## DATASET RECORDS
start

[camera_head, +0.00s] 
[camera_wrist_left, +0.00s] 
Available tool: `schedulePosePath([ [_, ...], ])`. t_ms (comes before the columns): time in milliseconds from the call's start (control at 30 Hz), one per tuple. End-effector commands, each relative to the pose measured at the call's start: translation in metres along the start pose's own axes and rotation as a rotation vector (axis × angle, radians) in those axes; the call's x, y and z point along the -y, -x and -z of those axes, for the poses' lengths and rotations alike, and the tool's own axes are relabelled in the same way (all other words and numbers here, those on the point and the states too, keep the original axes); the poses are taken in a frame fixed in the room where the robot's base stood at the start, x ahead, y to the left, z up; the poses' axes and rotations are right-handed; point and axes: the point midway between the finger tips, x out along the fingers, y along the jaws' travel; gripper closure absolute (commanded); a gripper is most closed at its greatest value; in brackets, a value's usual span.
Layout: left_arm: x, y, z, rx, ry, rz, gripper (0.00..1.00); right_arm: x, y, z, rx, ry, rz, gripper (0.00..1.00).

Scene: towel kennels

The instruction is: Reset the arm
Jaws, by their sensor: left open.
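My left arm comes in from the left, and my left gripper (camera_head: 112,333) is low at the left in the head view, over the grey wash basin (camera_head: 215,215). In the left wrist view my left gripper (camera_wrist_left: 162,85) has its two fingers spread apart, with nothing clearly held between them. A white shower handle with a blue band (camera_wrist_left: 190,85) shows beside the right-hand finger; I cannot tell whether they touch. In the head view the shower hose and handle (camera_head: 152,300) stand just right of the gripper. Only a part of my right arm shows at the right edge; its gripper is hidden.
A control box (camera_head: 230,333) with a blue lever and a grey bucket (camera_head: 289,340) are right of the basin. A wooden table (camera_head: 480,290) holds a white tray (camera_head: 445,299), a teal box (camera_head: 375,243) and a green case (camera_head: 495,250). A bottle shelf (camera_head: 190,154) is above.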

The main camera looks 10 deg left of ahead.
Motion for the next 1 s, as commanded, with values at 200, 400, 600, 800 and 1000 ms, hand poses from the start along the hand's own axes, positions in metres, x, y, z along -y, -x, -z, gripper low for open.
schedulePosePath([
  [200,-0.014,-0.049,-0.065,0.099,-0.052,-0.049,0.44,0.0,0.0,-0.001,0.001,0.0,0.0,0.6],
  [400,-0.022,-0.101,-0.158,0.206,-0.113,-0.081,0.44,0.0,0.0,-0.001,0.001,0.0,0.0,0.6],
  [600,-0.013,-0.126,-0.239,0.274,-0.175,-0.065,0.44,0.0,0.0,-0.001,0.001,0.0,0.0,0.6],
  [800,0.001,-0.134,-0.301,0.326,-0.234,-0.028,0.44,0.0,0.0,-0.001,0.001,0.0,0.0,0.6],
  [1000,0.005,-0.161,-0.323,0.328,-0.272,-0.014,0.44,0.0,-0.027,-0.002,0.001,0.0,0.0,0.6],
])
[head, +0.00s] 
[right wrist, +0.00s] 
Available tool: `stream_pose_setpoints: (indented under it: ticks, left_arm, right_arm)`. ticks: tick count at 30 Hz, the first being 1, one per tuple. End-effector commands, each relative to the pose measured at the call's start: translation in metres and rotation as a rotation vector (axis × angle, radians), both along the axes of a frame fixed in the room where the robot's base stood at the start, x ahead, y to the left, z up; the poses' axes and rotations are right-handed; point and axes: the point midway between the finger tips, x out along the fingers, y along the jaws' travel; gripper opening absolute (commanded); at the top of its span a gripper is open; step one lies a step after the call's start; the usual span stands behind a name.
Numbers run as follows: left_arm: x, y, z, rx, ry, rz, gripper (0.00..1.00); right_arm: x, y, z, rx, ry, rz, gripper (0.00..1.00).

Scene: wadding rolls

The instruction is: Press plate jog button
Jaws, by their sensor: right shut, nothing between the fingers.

end

## EXERCISE DESCRIPTION
Locate all lines holding the word "instruction", then copy them out.

## REPLY TO THE EXERCISE
The instruction is: Reset the arm
The instruction is: Press plate jog button

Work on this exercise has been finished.